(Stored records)
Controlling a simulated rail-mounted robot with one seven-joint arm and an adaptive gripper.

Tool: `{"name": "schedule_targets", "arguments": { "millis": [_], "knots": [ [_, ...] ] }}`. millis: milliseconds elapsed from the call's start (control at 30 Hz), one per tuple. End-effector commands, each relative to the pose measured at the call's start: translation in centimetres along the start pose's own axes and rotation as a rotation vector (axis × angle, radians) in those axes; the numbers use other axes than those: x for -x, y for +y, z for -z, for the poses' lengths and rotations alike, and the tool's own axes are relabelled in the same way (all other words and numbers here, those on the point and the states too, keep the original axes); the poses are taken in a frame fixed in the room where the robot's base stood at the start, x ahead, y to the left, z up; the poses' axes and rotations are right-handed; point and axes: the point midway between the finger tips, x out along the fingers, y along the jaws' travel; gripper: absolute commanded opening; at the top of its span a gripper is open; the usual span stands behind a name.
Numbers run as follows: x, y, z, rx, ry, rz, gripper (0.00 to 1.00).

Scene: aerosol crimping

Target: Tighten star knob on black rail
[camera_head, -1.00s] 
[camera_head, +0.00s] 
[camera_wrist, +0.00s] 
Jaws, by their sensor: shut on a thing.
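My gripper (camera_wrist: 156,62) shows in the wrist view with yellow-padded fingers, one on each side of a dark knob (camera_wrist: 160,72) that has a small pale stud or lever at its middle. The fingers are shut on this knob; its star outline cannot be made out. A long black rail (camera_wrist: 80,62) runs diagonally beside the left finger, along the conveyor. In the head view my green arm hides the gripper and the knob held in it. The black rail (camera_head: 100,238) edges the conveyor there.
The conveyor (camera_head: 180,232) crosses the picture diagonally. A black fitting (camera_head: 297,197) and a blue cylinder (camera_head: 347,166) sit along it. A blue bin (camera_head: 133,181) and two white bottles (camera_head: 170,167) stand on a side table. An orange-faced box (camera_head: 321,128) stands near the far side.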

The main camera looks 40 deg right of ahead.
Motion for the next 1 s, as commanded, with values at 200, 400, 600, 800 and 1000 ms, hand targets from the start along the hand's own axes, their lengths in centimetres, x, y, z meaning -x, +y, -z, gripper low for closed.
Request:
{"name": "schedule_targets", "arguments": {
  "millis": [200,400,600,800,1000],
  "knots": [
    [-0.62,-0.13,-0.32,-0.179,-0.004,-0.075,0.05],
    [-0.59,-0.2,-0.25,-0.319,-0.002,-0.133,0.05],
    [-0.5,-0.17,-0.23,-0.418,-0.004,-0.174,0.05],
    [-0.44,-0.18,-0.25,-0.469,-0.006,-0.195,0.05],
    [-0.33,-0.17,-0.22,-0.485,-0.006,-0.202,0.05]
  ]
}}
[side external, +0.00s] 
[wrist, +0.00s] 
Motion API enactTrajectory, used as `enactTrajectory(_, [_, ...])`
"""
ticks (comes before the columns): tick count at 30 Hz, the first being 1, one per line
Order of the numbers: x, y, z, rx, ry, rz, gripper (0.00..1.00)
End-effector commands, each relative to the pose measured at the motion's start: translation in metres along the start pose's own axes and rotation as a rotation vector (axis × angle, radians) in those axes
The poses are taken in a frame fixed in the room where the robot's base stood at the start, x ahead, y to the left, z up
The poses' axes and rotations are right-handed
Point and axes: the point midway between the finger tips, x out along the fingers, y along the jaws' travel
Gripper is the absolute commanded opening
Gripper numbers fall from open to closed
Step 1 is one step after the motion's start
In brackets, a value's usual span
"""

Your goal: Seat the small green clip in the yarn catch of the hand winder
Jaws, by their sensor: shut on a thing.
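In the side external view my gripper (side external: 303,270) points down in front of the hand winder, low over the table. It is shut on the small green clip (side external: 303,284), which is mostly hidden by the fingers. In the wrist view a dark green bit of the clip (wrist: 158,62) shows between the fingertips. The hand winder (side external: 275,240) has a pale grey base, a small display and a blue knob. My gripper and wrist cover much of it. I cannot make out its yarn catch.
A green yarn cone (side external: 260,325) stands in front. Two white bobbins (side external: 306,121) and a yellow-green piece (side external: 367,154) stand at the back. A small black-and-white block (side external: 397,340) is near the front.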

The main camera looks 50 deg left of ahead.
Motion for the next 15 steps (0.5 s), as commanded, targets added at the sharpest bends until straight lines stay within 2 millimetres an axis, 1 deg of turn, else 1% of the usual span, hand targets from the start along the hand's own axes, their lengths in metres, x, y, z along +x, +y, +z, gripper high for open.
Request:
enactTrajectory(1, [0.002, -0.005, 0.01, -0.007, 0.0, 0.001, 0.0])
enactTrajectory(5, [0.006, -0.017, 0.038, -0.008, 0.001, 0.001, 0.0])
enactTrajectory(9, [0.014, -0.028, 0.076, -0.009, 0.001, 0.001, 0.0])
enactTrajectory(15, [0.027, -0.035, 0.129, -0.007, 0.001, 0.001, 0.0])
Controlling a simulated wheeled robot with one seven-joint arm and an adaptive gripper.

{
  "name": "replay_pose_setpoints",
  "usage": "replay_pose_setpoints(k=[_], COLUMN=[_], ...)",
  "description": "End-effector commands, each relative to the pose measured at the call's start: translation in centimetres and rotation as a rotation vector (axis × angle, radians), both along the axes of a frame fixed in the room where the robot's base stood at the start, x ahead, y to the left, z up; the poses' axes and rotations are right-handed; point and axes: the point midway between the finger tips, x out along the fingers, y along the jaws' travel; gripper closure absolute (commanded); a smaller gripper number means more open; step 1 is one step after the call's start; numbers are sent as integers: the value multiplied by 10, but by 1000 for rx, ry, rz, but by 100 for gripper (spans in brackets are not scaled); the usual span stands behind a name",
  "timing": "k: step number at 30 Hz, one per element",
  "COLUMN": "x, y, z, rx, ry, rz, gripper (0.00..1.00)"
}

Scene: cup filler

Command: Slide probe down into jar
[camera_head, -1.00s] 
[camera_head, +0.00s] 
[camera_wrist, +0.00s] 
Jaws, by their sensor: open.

WHAT IS NEEDED: Repeat the span of lines that opens with the line holding "Gripper numbers fall from open to closed" and closes with the line holding "Your goal: Seat", exactly as it stands.

RESPONSE TO THE TASK:
Gripper numbers fall from open to closed
Step 1 is one step after the motion's start
In brackets, a value's usual span
"""

Your goal: Seat the small green clip in the yarn catch of the hand winder

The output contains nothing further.